Reproduce every line of the listing as written, apart from the pictures.

+ + + +

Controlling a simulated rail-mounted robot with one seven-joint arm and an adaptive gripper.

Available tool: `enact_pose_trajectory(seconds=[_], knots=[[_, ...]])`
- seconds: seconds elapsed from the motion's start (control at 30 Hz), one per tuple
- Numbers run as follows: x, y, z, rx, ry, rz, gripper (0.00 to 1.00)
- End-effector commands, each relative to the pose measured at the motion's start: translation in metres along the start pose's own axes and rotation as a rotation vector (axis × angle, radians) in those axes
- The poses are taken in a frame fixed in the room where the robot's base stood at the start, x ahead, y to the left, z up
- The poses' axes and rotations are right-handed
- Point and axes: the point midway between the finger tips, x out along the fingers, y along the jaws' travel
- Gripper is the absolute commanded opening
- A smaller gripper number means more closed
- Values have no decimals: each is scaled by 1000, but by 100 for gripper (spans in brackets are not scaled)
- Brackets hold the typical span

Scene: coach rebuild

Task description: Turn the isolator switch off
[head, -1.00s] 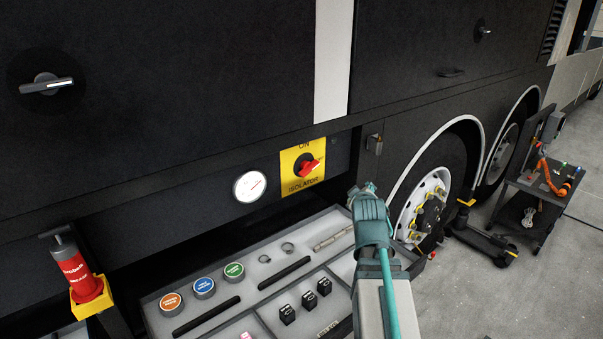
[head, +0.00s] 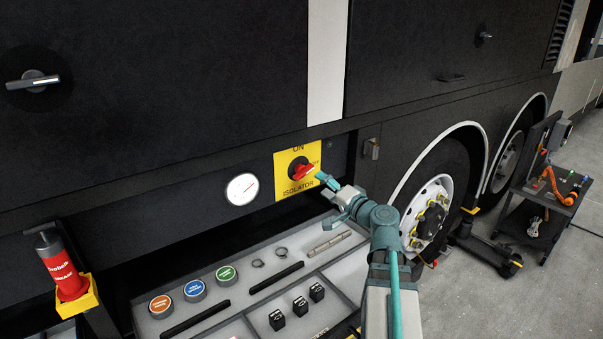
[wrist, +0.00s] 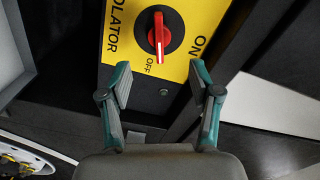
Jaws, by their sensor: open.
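The isolator switch (head: 301,170) is a red handle on a black round base. It sits on a yellow plate (head: 284,187) marked ON at the top and ISOLATOR at the bottom. In the wrist view the red handle (wrist: 158,36) has a white stripe, and its striped end points at the word OFF; ON lies to the right. My gripper (head: 326,183) is just right of and below the handle in the head view. In the wrist view my gripper (wrist: 160,78) is open and empty, with its fingertips apart below the handle, not touching it.
Below is a grey tray (head: 235,300) with coloured caps, black blocks and rods. A red cylinder (head: 62,268) stands at lower left. A wheel (head: 428,212) and a tool cart (head: 540,195) are at right.

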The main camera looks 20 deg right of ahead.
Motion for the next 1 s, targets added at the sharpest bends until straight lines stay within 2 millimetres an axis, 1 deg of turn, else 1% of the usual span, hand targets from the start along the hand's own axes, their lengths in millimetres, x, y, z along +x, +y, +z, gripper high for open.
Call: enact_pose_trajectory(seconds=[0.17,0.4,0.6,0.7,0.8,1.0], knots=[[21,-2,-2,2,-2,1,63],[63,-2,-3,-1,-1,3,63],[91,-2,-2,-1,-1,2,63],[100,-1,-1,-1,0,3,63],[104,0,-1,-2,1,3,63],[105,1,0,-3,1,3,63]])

+ + + +

**Task solution:**
Controlling a simulated rail-mounted robot with one seven-joint arm and an adaptive gripper.

Available tool: `enact_pose_trajectory(seconds=[_], knots=[[_, ...]])`
- seconds: seconds elapsed from the motion's start (control at 30 Hz), one per tuple
- Numbers run as follows: x, y, z, rx, ry, rz, gripper (0.00 to 1.00)
- End-effector commands, each relative to the pose measured at the motion's start: translation in metres along the start pose's own axes and rotation as a rotation vector (axis × angle, radians) in those axes
- The poses are taken in a frame fixed in the room where the robot's base stood at the start, x ahead, y to the left, z up
- The poses' axes and rotations are right-handed
- Point and axes: the point midway between the finger tips, x out along the fingers, y along the jaws' travel
- Gripper is the absolute commanded opening
- A smaller gripper number means more closed
- Values have no decimals: each is scaled by 1000, but by 100 for gripper (spans in brackets are not scaled)
- Brackets hold the typical span

Scene: coach rebuild

Task description: Turn the isolator switch off
[head, -1.00s] 
[head, +0.00s] 
[wrist, +0.00s] 
Jaws, by their sensor: open.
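The isolator switch (head: 301,170) is a red handle on a black round base. It sits on a yellow plate (head: 284,187) marked ON at the top and ISOLATOR at the bottom. In the wrist view the red handle (wrist: 158,36) has a white stripe, and its striped end points at the word OFF; ON lies to the right. My gripper (head: 326,183) is just right of and below the handle in the head view. In the wrist view my gripper (wrist: 160,78) is open and empty, with its fingertips apart below the handle, not touching it.
Below is a grey tray (head: 235,300) with coloured caps, black blocks and rods. A red cylinder (head: 62,268) stands at lower left. A wheel (head: 428,212) and a tool cart (head: 540,195) are at right.

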The main camera looks 20 deg right of ahead.
Motion for the next 1 s, targets added at the sharpest bends until straight lines stay within 2 millimetres an axis, 1 deg of turn, else 1% of the usual span, hand targets from the start along the hand's own axes, their lengths in millimetres, x, y, z along +x, +y, +z, gripper high for open.
Call: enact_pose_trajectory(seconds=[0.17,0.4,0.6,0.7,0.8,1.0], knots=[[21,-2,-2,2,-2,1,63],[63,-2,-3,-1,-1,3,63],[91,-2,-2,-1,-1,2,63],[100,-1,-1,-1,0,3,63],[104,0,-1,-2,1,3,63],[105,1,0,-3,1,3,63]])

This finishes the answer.